Remarkably, the weather would hold steady for us the entire 12 days. However, on day 2, I fell, landing face first on my camera, busting my lip wide open, and worse, severely bruising my shin. Thankfully, my 5D MK IV with the L series 16-35mm sense attached seemed to still function just fine. I find Canon equipment to be very resistant to my clumsiness.

So from then on, only 16 miles into our 96 mile trek, I would have a persistent sharp pain coursing up my left leg every time I took a step. Honestly, until day 6, I was fearful that I may have to bail out on the whole trip.

Other than the minor injury, the adventure was going wonderfully. We were averaging 8-10 miles a day and seeing incredible country. The girls (our two Aussies) were having a blast, and Ellen was feeling her best ever.

When we weren’t hiking, we spent our days at camp watching the clouds pass, listening to the wind through the trees, and playing fetch in the myriad lakes with the dogs. It was idyllic.

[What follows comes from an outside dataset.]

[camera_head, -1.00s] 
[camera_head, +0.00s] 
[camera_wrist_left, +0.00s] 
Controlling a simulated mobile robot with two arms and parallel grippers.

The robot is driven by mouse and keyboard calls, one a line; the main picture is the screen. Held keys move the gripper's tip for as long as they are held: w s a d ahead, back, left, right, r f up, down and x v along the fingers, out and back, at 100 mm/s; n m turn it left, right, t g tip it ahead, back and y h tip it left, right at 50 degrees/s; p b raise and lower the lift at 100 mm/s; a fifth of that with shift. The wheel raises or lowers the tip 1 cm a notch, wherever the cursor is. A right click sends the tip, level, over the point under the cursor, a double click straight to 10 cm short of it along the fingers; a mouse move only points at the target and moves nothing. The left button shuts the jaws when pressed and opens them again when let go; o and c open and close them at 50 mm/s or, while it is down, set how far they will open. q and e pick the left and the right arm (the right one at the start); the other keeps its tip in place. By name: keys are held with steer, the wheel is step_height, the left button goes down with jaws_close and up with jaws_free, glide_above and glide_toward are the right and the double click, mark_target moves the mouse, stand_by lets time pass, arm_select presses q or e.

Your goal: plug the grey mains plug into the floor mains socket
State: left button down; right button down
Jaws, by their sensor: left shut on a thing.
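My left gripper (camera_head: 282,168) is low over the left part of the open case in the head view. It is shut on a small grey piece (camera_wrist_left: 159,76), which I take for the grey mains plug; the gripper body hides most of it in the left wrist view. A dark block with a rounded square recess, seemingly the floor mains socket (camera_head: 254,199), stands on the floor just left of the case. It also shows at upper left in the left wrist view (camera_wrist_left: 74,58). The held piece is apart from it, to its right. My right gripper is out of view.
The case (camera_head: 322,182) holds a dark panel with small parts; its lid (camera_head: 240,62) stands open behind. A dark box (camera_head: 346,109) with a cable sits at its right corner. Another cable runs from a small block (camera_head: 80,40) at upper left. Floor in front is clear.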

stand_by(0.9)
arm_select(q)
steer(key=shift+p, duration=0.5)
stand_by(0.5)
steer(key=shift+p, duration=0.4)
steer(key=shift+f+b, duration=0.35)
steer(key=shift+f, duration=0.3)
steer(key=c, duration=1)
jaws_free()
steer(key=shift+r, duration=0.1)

Day 6 was resupply day. And just in case you were wondering, carrying 12 days worth of food and supplies is nearly impossible, unless you are an ultra-light hiker, which we are not. So we split up the supplies into manageable 6 day rations. The day before we set off, we made an 11 mile round trip supply drop to our proposed day 6 camp, hanging the rations high in a lodgepole pine to keep the critters from stealing our lifeline.

Doing a longer trek like this gave us a window into the joy one feels on a resupply day. Before this, the longest hike either of us had done was my week long, 60 mile traverse in Colorado’s Weminuche Wilderness many moons ago. No resupply needed.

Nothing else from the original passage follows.